A friend called Ms. Dempsey “a lovely person of integrity and grace” in an online tribute. Another friend said: “Sandy was an incredible woman and a force for good in every circle of her life.”
Sandra Hansen Dempsey was born Feb. 24, 1948. She played field hockey in high school and forged an inspirational lifelong connection to Camp Hagan, a girls’ summer camp near Stroudsburg in the Pocono Mountains.
Her brother, John, went to a nearby boys’ camp, and they hiked in the hilly woods and along the wide Delaware River. She made lifelong friends there, she told her family, and she organized reunions and other activities that celebrated those times. “She was a convener,” said her wife, Suzanne Daub. The camp closed in 1970.
Ms. Dempsey spent a year at Centenary University in North Jersey after high school and earned a bachelor’s degree in psychology at St. Joseph’s University.

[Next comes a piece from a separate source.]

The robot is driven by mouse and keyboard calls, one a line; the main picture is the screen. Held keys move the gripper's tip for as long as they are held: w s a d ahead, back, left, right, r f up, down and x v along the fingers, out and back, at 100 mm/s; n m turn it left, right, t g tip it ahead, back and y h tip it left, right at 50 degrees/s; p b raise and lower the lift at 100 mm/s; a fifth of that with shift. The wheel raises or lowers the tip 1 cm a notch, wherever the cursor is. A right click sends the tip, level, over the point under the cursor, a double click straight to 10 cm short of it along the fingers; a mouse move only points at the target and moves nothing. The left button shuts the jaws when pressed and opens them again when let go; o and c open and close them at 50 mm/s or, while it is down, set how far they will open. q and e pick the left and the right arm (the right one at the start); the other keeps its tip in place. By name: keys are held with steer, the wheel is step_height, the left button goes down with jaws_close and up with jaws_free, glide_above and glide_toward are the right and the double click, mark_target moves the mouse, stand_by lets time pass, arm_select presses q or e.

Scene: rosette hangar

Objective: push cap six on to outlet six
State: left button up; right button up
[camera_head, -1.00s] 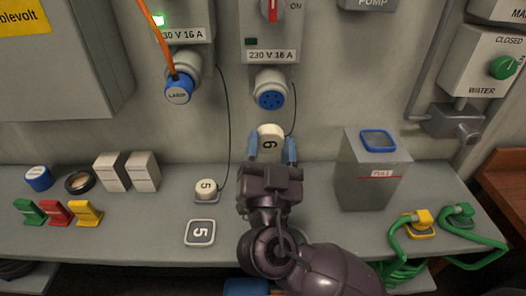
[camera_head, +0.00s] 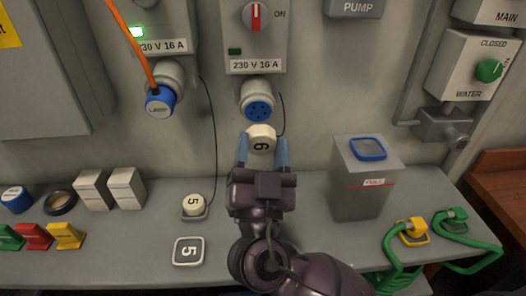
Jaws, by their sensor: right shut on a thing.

She saw connections between art and healing, and she wrote papers and letters, and made her own mosaics.
She hired artists-in-residence to document important ISF work in text, photography, and art. “Art and spirit characterized every part of Sandy’s life,” her family said in a tribute.
She met Daub at a social work event, and they married in 2015, and reared Daub’s son, Noah, in Narberth. She was ever present wherever she was, Daub said, and sought perfection in endeavors. “She had an incredible loving nature,” Daub said. “She found beauty in everything.”
Her family said: “She will be remembered for her exuberant generosity, her creation of beauty everywhere, her tireless dedication to her community, her love of animals, and spirit.”
In addition to her wife and brother, Ms. Dempsey is survived by other relatives.
A celebration of her life was held on Oct. 9.
Donations in her name may be made to the Cow Sanctuary, Box 227, Shiloh, N.J. 08353.